--- Aim ---
Only the lines from the beginning of the entries through the one with "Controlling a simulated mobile" should be written out, please, exactly and without any pictures.

(Robot state and action records)
* START *

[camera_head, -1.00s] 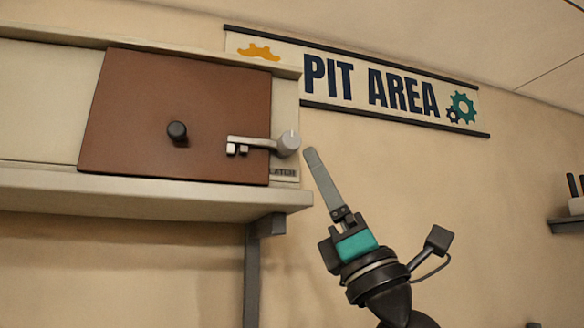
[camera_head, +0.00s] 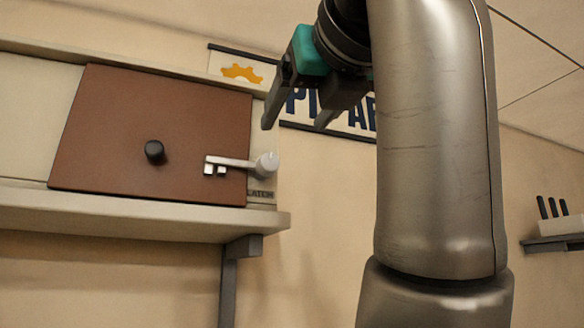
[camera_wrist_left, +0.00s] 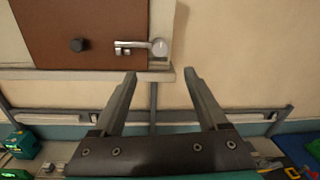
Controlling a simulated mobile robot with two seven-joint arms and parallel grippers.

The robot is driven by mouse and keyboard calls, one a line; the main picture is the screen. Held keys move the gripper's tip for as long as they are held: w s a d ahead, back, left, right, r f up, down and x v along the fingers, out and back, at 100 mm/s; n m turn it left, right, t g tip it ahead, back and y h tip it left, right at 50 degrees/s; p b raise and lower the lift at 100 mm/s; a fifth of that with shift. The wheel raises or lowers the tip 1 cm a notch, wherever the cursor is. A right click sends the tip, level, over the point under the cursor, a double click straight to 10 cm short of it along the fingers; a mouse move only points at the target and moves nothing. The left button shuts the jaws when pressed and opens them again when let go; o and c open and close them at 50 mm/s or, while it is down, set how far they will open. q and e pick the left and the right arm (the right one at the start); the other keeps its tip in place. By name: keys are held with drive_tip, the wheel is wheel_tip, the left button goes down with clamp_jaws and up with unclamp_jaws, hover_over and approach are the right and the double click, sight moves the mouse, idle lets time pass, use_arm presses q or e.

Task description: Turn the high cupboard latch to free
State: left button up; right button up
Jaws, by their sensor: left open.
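The latch (camera_head: 240,163) is a pale metal lever with a toothed end. It lies nearly level, reaching left from its round white hub (camera_head: 267,163) across the right edge of the brown cupboard door (camera_head: 125,125). In the left wrist view the latch (camera_wrist_left: 135,48) shows up ahead, still over the door (camera_wrist_left: 50,25). My left gripper (camera_head: 295,125) is open and empty, up and to the right of the hub, its fingers pointing down in the head view. In the left wrist view its fingertips (camera_wrist_left: 160,75) are below the latch and apart from it. My right gripper is not in view.
A black knob (camera_head: 155,152) sits on the door. The cupboard's pale bottom ledge (camera_head: 130,212) rests on a grey bracket (camera_head: 235,250). The PIT AREA sign (camera_head: 240,68) is partly hidden by my arm. A small shelf (camera_head: 555,243) is far right.

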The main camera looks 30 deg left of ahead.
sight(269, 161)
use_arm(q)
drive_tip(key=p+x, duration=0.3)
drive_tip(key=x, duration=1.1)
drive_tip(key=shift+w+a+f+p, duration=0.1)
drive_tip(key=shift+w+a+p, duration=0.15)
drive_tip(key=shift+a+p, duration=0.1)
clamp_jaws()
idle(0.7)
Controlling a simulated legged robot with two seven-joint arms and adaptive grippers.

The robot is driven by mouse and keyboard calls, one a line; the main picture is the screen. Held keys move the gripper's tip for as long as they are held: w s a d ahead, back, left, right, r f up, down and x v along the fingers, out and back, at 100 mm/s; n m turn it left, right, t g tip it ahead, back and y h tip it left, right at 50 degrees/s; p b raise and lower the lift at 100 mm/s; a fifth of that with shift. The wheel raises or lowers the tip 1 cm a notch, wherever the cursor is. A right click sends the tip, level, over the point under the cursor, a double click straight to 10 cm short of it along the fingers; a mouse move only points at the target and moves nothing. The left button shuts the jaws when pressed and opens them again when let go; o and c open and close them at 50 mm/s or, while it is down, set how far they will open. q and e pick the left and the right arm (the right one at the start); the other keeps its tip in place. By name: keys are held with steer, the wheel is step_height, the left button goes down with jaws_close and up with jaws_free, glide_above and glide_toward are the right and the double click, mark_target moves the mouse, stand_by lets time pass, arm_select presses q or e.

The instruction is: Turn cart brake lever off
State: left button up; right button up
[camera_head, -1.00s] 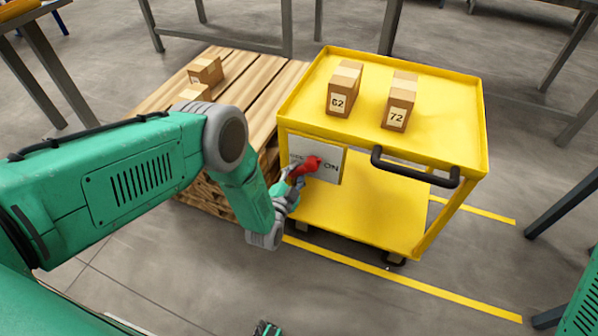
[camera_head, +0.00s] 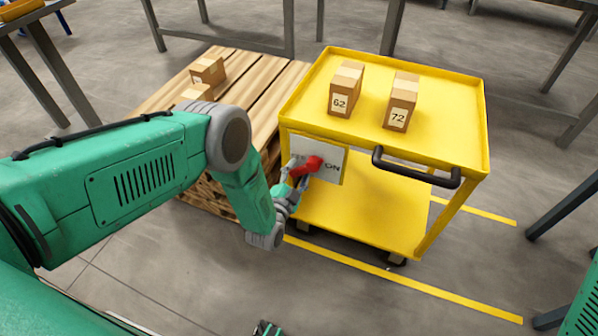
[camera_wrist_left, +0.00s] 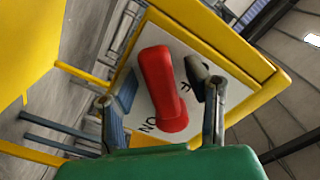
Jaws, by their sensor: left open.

* END *

--- Final result ---
[camera_head, -1.00s] 
[camera_head, +0.00s] 
[camera_wrist_left, +0.00s] 
Controlling a simulated mobile robot with two seven-joint arms and parallel grippers.

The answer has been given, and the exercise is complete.